──────── RECORDS SUPPLIED
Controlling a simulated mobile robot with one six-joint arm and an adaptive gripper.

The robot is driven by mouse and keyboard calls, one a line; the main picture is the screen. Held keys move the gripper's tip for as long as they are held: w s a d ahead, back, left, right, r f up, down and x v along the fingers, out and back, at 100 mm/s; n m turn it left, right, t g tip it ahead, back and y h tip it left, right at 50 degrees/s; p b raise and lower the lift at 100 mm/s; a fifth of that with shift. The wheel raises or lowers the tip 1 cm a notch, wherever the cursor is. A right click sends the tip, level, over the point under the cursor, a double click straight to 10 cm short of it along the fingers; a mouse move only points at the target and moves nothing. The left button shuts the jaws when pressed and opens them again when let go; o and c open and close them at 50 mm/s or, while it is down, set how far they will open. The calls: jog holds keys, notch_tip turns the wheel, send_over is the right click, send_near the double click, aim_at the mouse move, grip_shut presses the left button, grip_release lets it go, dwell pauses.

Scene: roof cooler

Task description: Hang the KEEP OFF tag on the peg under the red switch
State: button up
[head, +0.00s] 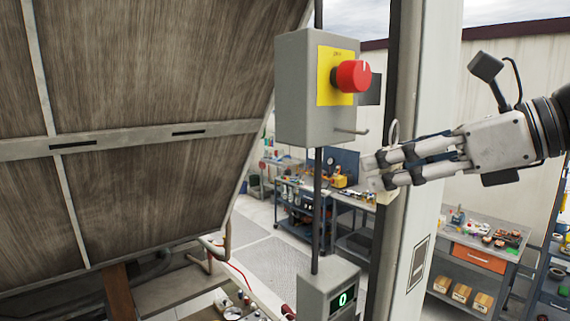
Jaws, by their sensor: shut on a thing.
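The red switch (352,76) sits on a yellow plate on a grey box. The peg (351,131), a short metal hook with an upturned tip, sticks out of the box below the switch. My gripper (377,170) is to the right of the peg and lower, apart from it. It is shut on a pale tag (384,196), seen nearly edge-on and mostly hidden by the fingers. A pale loop (394,131) stands up above the fingers, right of the peg. Lettering on the tag cannot be read.
A pale post (424,150) with a dark edge stands behind my gripper. A lower grey box (329,290) with a green "0" display is below the switch box on a pole. Workbenches stand farther back.

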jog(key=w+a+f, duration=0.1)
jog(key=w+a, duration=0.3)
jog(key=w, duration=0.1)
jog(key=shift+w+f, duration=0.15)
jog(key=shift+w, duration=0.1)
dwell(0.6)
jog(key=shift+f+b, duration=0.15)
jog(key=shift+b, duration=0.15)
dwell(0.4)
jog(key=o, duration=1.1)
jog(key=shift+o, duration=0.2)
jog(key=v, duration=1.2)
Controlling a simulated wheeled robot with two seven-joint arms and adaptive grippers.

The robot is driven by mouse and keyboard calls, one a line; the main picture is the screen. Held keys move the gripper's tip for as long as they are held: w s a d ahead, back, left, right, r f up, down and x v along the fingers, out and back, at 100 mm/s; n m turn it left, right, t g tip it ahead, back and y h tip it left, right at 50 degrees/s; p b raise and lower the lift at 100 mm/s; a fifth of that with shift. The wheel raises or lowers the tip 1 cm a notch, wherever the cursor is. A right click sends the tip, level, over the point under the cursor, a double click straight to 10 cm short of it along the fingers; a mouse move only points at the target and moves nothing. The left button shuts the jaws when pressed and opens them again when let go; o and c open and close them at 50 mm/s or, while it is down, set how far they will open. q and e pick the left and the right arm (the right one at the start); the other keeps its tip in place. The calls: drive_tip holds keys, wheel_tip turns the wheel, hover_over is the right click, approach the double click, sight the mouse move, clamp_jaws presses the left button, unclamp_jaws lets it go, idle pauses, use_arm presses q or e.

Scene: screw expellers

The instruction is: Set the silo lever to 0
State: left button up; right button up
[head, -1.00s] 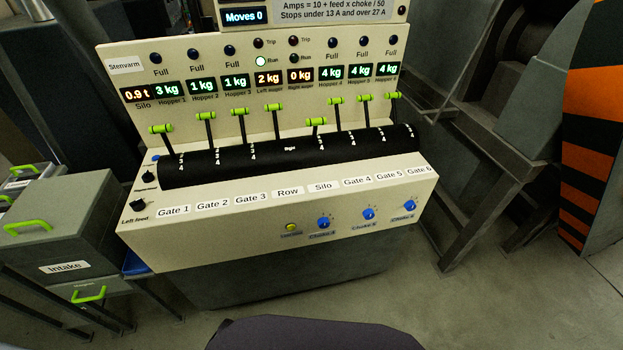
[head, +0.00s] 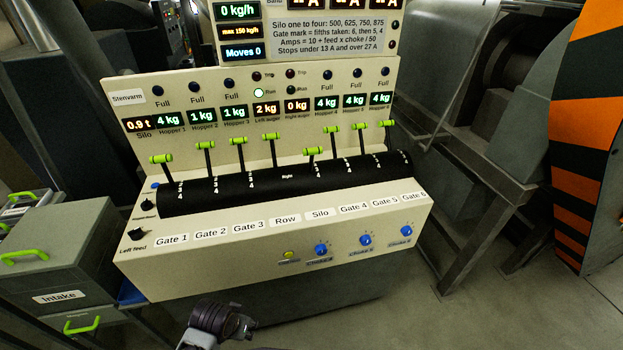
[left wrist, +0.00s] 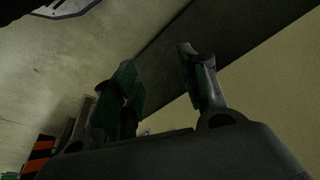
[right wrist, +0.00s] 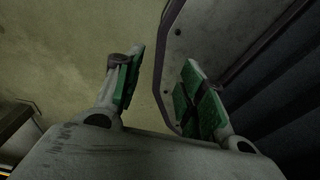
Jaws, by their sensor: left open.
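The silo lever (head: 313,152) is the fifth in the row on the cream control panel, above the "Silo" label (head: 318,215). Its green handle sits lower than the handles of the Row and Gate 4 levers beside it. Part of my left arm's end (head: 217,322) shows at the bottom of the head view, in front of and below the panel, away from the lever. In the left wrist view my left gripper (left wrist: 158,78) has its fingers apart with nothing between them. In the right wrist view my right gripper (right wrist: 168,78) is open and empty.
Other green levers, such as Row (head: 271,136) and Gate 4 (head: 331,129), stand close on both sides. Blue choke knobs (head: 321,249) sit on the panel's front. A grey Intake box (head: 58,255) stands at left, a metal frame (head: 480,200) at right.

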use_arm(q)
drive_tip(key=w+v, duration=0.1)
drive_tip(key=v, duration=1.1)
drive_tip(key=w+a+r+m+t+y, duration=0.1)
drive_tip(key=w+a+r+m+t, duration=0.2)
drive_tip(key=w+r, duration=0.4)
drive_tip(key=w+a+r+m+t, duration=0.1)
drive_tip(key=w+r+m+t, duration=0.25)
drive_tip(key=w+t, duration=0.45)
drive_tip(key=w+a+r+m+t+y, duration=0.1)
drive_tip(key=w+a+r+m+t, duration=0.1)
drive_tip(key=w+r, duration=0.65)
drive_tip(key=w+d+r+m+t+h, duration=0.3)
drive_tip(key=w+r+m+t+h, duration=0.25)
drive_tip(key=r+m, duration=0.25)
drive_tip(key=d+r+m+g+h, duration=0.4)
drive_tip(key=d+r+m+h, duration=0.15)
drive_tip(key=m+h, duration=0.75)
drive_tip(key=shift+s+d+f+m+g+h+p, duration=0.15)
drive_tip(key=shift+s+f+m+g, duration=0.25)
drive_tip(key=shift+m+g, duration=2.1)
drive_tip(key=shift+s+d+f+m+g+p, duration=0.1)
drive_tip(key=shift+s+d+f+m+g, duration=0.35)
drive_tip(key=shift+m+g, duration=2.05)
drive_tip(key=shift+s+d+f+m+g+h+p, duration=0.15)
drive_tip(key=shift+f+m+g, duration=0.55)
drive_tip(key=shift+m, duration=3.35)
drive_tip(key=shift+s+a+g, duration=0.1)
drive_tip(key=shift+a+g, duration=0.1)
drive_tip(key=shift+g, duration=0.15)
────────────────
WORK TO COMPLETE |
Retype everything in the material word for word, minus pictures.

FINAL RESULT |
Controlling a simulated mobile robot with one six-joint arm and an adaptive gripper.

The robot is driven by mouse and keyboard calls, one a line; the main picture is the screen. Held keys move the gripper's tip for as long as they are held: w s a d ahead, back, left, right, r f up, down and x v along the fingers, out and back, at 100 mm/s; n m turn it left, right, t g tip it ahead, back and y h tip it left, right at 50 degrees/s; p b raise and lower the lift at 100 mm/s; a fifth of that with shift. The wheel raises or lowers the tip 1 cm a notch, wherever the cursor is. A right click sends the tip, level, over the point under the cursor, a double click straight to 10 cm short of it along the fingers; a mouse move only points at the target and moves nothing. The left button shuts the jaws when pressed and opens them again when let go; o and c open and close them at 50 mm/s or, while it is down, set how far they will open. The calls: jog holds keys, notch_tip turns the wheel, send_over is the right click, send_near the double click, aim_at the mouse move, grip_shut presses the left button, grip_release lets it go, dwell pauses.

Scene: roof cooler

Task description: Hang the KEEP OFF tag on the peg under the red switch
State: button up
[head, +0.00s] 
Jaws, by their sensor: shut on a thing.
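The red switch (352,76) sits on a yellow plate on a grey box. The peg (351,131), a short metal hook with an upturned tip, sticks out of the box below the switch. My gripper (377,170) is to the right of the peg and lower, apart from it. It is shut on a pale tag (384,196), seen nearly edge-on and mostly hidden by the fingers. A pale loop (394,131) stands up above the fingers, right of the peg. Lettering on the tag cannot be read.
A pale post (424,150) with a dark edge stands behind my gripper. A lower grey box (329,290) with a green "0" display is below the switch box on a pole. Workbenches stand farther back.

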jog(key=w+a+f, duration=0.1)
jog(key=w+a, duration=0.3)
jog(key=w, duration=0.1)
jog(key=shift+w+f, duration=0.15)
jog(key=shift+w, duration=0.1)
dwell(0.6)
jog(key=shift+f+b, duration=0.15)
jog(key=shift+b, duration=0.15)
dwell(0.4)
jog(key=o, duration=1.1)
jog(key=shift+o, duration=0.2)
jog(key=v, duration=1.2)
Controlling a simulated wheeled robot with two seven-joint arms and adaptive grippers.

The robot is driven by mouse and keyboard calls, one a line; the main picture is the screen. Held keys move the gripper's tip for as long as they are held: w s a d ahead, back, left, right, r f up, down and x v along the fingers, out and back, at 100 mm/s; n m turn it left, right, t g tip it ahead, back and y h tip it left, right at 50 degrees/s; p b raise and lower the lift at 100 mm/s; a fifth of that with shift. The wheel raises or lowers the tip 1 cm a notch, wherever the cursor is. A right click sends the tip, level, over the point under the cursor, a double click straight to 10 cm short of it along the fingers; a mouse move only points at the target and moves nothing. The left button shuts the jaws when pressed and opens them again when let go; o and c open and close them at 50 mm/s or, while it is down, set how far they will open. q and e pick the left and the right arm (the right one at the start); the other keeps its tip in place. The calls: drive_tip holds keys, wheel_tip turns the wheel, hover_over is the right click, approach the double click, sight the mouse move, clamp_jaws presses the left button, unclamp_jaws lets it go, idle pauses, use_arm presses q or e.

Scene: screw expellers

The instruction is: Set the silo lever to 0
State: left button up; right button up
[head, -1.00s] 
[head, +0.00s] 
[left wrist, +0.00s] 
[right wrist, +0.00s] 
Jaws, by their sensor: left open.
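The silo lever (head: 313,152) is the fifth in the row on the cream control panel, above the "Silo" label (head: 318,215). Its green handle sits lower than the handles of the Row and Gate 4 levers beside it. Part of my left arm's end (head: 217,322) shows at the bottom of the head view, in front of and below the panel, away from the lever. In the left wrist view my left gripper (left wrist: 158,78) has its fingers apart with nothing between them. In the right wrist view my right gripper (right wrist: 168,78) is open and empty.
Other green levers, such as Row (head: 271,136) and Gate 4 (head: 331,129), stand close on both sides. Blue choke knobs (head: 321,249) sit on the panel's front. A grey Intake box (head: 58,255) stands at left, a metal frame (head: 480,200) at right.

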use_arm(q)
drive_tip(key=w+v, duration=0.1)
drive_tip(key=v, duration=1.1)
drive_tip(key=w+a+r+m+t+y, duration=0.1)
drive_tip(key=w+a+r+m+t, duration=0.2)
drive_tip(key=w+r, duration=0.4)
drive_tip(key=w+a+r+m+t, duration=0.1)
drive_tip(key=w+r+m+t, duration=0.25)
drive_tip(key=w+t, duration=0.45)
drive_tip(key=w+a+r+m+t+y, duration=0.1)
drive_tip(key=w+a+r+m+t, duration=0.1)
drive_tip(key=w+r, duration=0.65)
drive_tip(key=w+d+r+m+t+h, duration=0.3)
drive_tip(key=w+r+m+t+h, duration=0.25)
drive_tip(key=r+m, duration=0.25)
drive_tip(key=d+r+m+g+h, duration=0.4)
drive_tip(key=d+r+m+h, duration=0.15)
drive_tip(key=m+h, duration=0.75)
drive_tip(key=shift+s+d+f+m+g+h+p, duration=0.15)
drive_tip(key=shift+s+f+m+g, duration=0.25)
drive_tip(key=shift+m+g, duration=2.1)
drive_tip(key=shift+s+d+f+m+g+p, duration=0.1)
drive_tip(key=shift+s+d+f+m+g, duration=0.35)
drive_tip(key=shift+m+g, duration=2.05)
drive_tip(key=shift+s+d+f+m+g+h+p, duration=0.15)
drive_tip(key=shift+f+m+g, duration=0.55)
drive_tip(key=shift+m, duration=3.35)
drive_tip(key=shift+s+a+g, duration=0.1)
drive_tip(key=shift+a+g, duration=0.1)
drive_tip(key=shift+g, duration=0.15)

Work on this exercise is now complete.